> **Task inputs**:
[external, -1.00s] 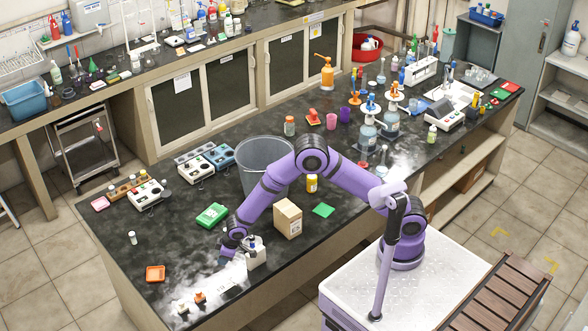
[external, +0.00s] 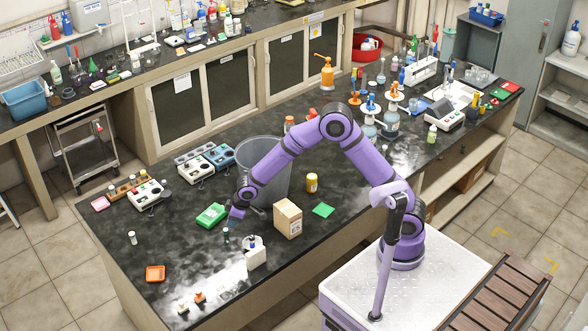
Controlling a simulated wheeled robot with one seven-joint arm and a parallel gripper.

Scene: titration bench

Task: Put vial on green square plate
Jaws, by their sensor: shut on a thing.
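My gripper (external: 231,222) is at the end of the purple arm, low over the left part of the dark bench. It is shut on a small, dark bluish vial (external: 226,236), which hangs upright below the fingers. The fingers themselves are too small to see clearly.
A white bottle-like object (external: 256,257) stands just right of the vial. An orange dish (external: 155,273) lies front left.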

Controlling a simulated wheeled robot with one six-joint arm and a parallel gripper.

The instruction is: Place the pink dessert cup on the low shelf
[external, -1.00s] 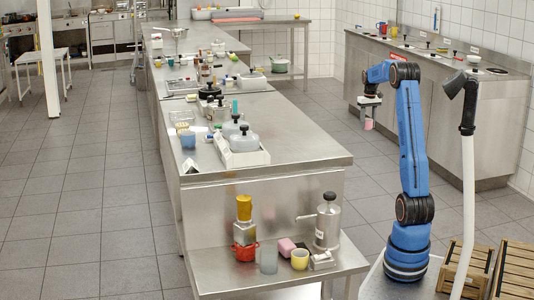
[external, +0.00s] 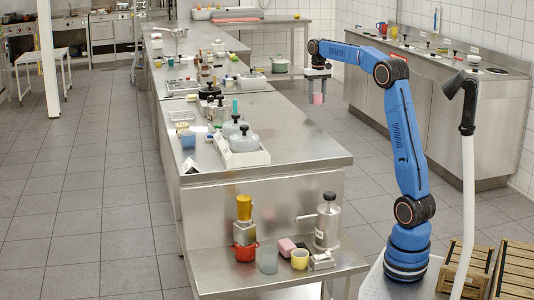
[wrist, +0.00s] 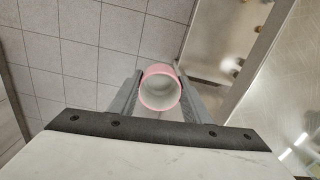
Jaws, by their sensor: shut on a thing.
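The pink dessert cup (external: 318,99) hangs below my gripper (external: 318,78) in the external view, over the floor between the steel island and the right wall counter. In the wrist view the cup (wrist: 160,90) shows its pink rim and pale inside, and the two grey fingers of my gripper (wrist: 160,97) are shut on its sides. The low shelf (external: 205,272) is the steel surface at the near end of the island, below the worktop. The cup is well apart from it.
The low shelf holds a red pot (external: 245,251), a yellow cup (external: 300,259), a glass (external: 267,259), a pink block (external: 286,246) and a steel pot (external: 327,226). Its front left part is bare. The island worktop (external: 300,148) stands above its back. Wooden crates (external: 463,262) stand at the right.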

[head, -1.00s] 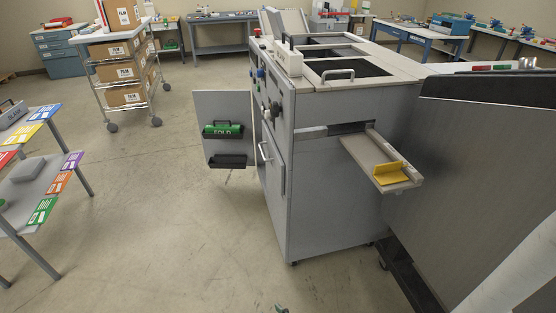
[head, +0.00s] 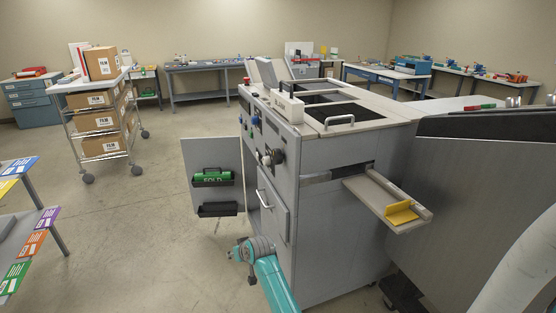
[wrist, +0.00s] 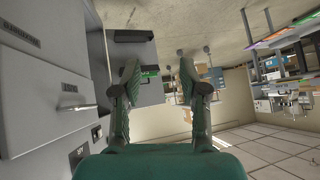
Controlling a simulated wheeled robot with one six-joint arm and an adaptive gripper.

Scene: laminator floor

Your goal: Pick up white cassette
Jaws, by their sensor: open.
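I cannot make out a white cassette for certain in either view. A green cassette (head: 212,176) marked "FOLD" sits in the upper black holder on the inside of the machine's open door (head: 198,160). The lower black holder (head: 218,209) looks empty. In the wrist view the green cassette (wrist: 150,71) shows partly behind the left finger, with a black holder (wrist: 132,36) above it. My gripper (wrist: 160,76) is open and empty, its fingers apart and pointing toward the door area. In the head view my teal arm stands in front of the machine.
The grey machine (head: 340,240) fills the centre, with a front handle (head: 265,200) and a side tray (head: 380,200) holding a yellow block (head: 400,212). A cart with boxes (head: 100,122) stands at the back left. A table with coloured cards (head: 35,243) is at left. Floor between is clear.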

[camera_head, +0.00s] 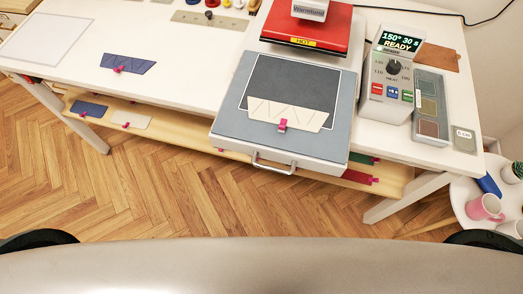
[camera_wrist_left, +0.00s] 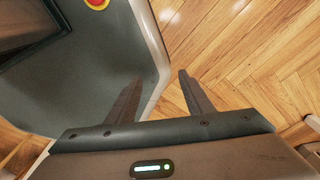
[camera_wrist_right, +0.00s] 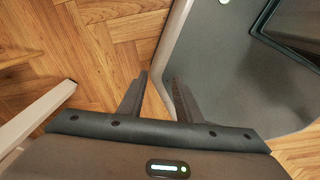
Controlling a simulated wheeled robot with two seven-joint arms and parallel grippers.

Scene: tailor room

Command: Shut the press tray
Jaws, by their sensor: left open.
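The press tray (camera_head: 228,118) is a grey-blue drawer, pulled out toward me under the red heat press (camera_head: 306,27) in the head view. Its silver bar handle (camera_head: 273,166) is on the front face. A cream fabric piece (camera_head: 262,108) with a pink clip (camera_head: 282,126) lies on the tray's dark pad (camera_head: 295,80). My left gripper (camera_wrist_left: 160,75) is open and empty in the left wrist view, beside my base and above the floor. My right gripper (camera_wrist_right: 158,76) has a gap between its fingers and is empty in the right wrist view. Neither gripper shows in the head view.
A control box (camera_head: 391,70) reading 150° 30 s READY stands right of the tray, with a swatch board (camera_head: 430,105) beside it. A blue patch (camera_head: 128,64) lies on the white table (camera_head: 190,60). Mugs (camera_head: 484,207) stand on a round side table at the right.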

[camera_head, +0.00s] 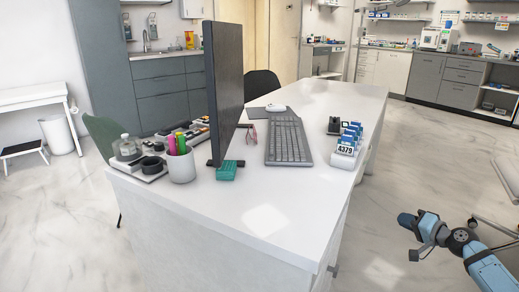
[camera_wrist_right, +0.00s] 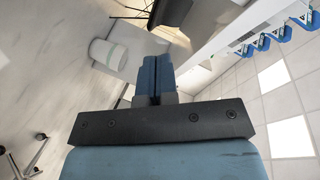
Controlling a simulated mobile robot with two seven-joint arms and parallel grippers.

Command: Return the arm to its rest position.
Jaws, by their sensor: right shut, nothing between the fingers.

> **Do this**: Report the number of lines in the listing above that include the word "parallel", and nothing else.

> **Problem solution**: 4